You went into the heads-up with a big chip deficit. What was going on in your mind?
I was really confident. I even told him [Jean-Robert Bellande] when we were three-handed and we were getting run over a little bit, "Keep playing like that. The difference between first and second is $70,000, but the difference between third and first is $180,000 so I think I'll go for that."
So you know I still had plenty of chips despite the deficit. The only time I lost a little confidence was when I dropped down to $300k. I lost several pots, just couldn't make a pair, got caught bluffing, and that was pretty desperation mode going there. I don't remember how it turned around but it did. I don't remember anything really.
Do you play a lot of Limit?
When I first started playing, I played a lot of low stakes - $5/$10, $10/$20. As I started playing more and more I started playing sit-and-gos. Now I play primarily No-Limit Hold'em.
You mentioned you only got two hours of sleep last night and you were running purely on adrenaline. Do you think it helps that you put in so many long sessions online?
Yeah, because I really don't have to think that much when I play. No matter how tired I am, I still kinda know what I'm gonna do and the way I'm gonna play my hand against different opponents.
Like online you become sort of a robot. I guess being sort of a robot helped because you don't have to think a lot to be a robot - but an effective robot, not a crappy robot!
How important is the bracelet to you?
Really important. It's awesome.
Earlier you were saying that you were so surprised to have made a final table and that you couldn't believe you did it on the last event before the Main Event.
The whole thing about making a final table is being happy because now I have an opportunity to win the final table. If I finished ninth and walked out of here I wouldn't be like, "Oh yeah, I made a final table of the last event." It's just because it gave me a chance to win it.
Would you have been disappointed with anything other than first?
Sure, I would've been a little disappointed, but coming in if you'd told me I'd get second or third ... You can't always win.
The rail was being pretty rowdy. Did that get to you?
No not really. I totally understand it. They started taunting me personally a little bit and then I said something and the guy shut up pretty quickly so it wasn't a big deal at all.
Who do you think was the toughest player?
There was a guy, Brandon Wong. He was really good. Brandon Wong is a really good Internet player and he showed it. You could tell he was good; he was tough.

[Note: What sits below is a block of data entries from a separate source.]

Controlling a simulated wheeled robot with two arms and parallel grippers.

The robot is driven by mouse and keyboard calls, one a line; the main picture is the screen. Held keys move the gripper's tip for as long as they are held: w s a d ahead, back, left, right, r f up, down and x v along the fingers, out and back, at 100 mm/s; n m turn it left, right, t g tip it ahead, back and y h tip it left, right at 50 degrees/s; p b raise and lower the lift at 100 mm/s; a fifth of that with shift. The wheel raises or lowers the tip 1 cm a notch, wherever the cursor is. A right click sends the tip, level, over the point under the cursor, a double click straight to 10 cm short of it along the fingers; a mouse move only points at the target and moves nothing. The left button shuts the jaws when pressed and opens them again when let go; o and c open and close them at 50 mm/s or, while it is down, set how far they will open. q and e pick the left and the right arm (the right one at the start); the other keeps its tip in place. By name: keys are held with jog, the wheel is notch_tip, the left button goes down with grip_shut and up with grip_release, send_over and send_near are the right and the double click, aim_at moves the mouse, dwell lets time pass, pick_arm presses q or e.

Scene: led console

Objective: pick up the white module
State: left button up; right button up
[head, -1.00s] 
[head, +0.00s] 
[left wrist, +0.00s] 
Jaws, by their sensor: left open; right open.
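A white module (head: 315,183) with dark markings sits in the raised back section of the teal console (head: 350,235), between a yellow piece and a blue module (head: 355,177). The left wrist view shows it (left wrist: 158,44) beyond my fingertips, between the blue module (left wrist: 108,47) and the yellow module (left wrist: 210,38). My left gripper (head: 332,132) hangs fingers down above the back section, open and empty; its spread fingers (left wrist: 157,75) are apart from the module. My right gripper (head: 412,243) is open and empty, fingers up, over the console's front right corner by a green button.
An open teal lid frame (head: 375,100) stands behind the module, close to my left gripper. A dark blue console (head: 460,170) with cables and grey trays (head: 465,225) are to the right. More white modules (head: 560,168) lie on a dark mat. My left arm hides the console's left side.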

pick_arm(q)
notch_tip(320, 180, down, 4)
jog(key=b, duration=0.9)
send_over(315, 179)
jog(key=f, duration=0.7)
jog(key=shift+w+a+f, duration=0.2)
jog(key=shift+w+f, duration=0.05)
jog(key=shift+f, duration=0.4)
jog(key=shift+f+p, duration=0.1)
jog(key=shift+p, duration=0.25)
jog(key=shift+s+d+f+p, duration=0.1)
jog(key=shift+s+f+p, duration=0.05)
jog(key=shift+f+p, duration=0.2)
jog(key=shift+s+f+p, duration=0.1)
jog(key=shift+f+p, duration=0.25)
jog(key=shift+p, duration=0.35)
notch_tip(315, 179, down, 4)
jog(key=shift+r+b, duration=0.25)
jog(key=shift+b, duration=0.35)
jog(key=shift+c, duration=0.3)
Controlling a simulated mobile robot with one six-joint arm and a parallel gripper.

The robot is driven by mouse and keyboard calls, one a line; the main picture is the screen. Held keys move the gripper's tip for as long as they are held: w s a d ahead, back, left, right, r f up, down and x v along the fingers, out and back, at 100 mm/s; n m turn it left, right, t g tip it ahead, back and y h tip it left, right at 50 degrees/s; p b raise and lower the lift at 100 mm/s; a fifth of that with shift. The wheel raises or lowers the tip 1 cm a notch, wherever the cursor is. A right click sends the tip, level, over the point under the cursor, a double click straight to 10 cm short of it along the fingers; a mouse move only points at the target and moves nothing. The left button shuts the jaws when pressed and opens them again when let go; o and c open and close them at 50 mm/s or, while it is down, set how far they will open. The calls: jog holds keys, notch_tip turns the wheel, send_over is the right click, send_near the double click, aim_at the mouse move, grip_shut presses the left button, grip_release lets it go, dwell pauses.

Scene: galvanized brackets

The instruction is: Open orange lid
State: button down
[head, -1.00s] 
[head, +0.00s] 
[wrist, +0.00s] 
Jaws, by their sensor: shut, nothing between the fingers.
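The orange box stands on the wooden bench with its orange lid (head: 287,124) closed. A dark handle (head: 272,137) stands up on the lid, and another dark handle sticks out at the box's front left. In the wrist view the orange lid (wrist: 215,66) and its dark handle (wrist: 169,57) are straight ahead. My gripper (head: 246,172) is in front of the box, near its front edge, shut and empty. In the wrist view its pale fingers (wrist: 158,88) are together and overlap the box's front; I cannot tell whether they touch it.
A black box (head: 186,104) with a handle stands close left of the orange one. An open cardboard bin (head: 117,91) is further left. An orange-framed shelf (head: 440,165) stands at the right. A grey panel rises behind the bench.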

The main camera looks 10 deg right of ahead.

He never really got anything going, which was good.
Did you make a deal with the money?
Yeah. I had a little bit more than him and we agreed to chop, with me getting a few thousand more than an even chop. So we did split the money.
Do you think splitting the money gave you an advantage since the money pressure was off?
Not really. I just sort of wanted to ensure myself that extra $50,000. Pretty top-heavy structure and it's essentially a $50k heads-up match, which I would never do any other time, so why would I do it now?
* * * * * * * * * * *
Matt obviously needed some sleep. The whole tournament was a blur to him but, in case he forgets in the morning, the bracelet on his wrist will serve as a reminder that he earned membership in a very exclusive club.